The BRICS could certainly become a productive forum someday — when Delhi and Beijing mitigate their multiple contentions. The Quad is work in progress and is bound to encounter problems of its own down the road. The Global Times is not off the mark in assessing that India’s stakes in the Quad might rise faster than those in the BRICS.

Tailpiece: Many observers of the Quad are pleased that the leaders have finally issued a joint statement. Until now, the four parties issued their own separate press releases at the end of each consultation. But it is easy to overestimate the value of joint statements. What matters in the end is the degree of convergence between the interests of the parties.

No amount of words in a BRICS declaration, for example, can paper over the sharpening contradictions between India and China today.
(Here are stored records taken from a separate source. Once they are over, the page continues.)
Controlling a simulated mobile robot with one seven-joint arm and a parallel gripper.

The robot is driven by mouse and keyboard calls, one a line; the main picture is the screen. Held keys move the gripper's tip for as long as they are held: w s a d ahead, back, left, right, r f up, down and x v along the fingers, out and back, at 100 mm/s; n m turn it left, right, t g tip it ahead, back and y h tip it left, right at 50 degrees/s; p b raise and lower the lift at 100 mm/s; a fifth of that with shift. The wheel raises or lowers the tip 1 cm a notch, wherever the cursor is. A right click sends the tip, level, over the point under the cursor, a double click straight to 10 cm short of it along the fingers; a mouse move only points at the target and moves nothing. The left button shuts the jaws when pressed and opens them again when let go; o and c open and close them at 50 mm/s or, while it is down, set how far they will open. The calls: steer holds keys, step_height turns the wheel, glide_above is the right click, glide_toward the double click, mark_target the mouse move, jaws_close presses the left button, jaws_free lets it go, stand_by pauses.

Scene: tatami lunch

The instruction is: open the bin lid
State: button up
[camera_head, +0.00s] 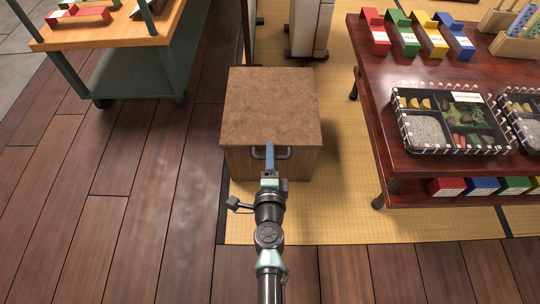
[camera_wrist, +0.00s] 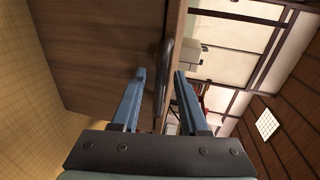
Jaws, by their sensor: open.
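The bin is a wooden box (camera_head: 240,162) with a flat brown lid (camera_head: 270,103), standing in the middle of the head view. The lid lies flat and looks closed. A dark bar handle (camera_head: 285,153) sits at the near upper edge of the bin; it also shows as a curved bar in the wrist view (camera_wrist: 167,52). My gripper (camera_head: 270,150) is at this handle. In the wrist view my two blue fingers (camera_wrist: 160,72) are apart, with the handle between them in the picture. I cannot tell whether either finger touches it.
A dark red table (camera_head: 375,117) with trays and coloured boxes stands to the right. A green cart (camera_head: 125,75) with an orange top stands at the upper left. The wooden floor (camera_head: 120,220) to the left is clear, and tatami (camera_head: 340,210) lies around the bin.

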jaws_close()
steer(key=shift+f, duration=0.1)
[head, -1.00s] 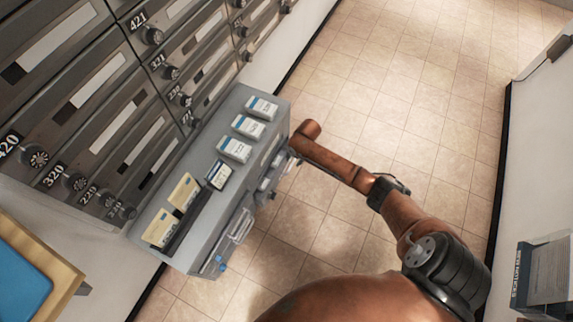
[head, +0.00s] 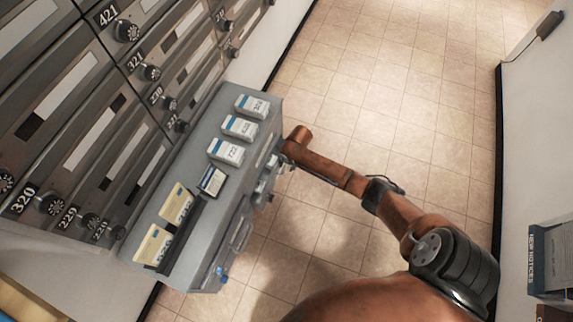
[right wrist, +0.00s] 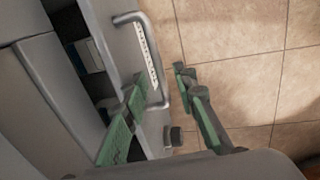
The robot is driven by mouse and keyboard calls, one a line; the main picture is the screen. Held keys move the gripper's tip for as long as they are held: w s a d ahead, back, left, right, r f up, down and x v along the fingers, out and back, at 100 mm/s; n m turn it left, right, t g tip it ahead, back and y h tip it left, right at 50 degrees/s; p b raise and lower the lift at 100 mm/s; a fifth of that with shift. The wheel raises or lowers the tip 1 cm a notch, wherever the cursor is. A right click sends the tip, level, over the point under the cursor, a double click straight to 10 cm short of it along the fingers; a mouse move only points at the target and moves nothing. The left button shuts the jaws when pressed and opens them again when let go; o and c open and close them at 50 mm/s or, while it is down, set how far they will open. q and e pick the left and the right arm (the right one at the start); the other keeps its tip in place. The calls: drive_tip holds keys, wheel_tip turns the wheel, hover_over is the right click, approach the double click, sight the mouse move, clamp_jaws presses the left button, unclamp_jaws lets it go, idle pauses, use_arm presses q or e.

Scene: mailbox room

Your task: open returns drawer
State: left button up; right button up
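A grey cabinet (head: 207,131) stands below the mailbox wall in the head view, with handled drawer fronts on its right side. In the right wrist view, a drawer front (right wrist: 116,57) with a bar handle (right wrist: 144,19) and a label strip stands away from the cabinet body. A dark gap behind it shows blue and white items (right wrist: 88,55). The label is too small to read. My right gripper (right wrist: 166,78) has its green fingers apart, one on each side of the handle bar. In the head view it is small and partly hidden at the cabinet front (head: 270,180). My left gripper is out of view.
White-and-blue boxes (head: 226,151) and yellow cards (head: 153,246) stand on the cabinet top. Mailboxes with dials (head: 127,31) line the left wall. The tiled floor (head: 400,120) is clear. A notice holder (head: 553,258) is at the right wall.

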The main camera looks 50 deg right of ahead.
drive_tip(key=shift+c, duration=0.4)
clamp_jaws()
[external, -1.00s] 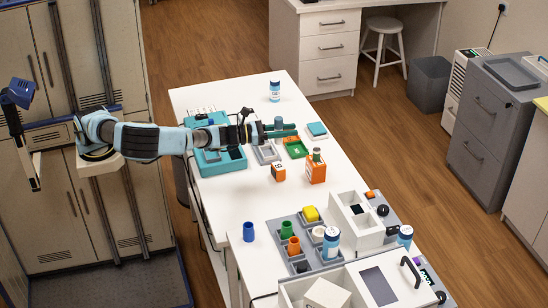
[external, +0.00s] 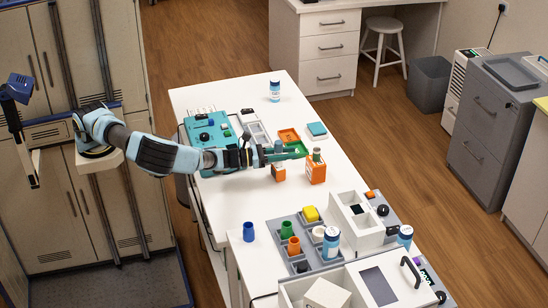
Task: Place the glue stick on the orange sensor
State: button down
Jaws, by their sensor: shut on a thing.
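My gripper (external: 289,154) is shut on a small blue-grey upright cylinder, which looks like the glue stick (external: 278,146). Its top shows above the teal fingers. The fingers hide its middle. A small orange block with a pale front, which looks like the orange sensor (external: 278,174), stands on the white table directly below the fingers in the picture. Its top is partly covered by the gripper. I cannot tell whether the glue stick touches it.
A taller orange box (external: 316,172) with a dark-topped item stands close on the right. A blue-labelled bottle (external: 274,91) stands at the back.

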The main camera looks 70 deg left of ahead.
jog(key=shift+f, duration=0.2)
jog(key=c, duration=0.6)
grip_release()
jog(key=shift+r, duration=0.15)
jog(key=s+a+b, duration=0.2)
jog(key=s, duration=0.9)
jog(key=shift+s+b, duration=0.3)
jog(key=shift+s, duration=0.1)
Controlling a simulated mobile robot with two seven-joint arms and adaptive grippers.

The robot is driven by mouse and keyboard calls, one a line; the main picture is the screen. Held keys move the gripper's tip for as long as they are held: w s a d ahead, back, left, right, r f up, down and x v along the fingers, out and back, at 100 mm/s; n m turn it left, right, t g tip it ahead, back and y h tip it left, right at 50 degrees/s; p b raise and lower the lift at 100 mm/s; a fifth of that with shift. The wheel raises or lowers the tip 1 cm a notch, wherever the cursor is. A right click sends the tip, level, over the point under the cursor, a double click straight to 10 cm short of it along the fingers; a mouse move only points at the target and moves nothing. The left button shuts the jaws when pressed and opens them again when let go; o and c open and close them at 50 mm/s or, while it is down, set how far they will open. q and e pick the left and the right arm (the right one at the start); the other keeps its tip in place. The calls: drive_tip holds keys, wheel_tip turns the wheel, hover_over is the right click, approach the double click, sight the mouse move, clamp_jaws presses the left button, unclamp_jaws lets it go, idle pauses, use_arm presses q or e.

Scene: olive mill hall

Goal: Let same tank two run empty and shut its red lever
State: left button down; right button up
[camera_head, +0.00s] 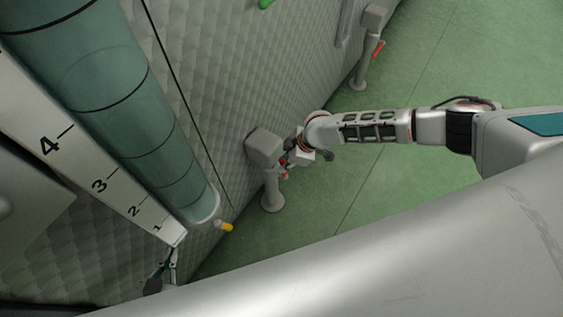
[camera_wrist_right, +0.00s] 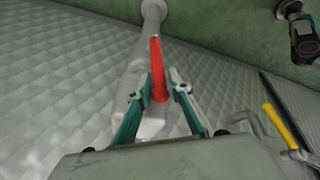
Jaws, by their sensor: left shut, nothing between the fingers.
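The tank's quilted grey wall (camera_head: 195,70) carries a teal sight tube (camera_head: 130,110) beside a numbered scale (camera_head: 103,182); I cannot make out a liquid level. A grey outlet valve (camera_head: 264,147) stands at the wall on a round-footed pipe. In the head view the right gripper (camera_head: 297,156) partly hides the lever. My left gripper (camera_head: 163,273) is shut and empty below the scale's lower end, partly hidden.
A yellow handle (camera_head: 226,227) sits at the sight tube's foot; it also shows in the right wrist view (camera_wrist_right: 283,126). A second outlet with a red lever (camera_head: 377,49) stands farther along. A green part (camera_head: 266,3) shows at the top edge. The green floor (camera_head: 440,70) is clear.

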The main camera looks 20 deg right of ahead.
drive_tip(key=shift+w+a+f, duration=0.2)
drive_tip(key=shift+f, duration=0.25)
The absence of joint statements did not mask the growing strategic congruence among the Quad nations in recent years.

The Quad summit joint statement and the fact sheets added to about 1,600 words. To make the new agenda even more accessible, the Quad leaders published a short opinion piece of 800 words in The Washington Post. Those 800 words could turn out to be far more consequential than the 11,600 words that formed the joint declaration issued by the BRICS summit last November.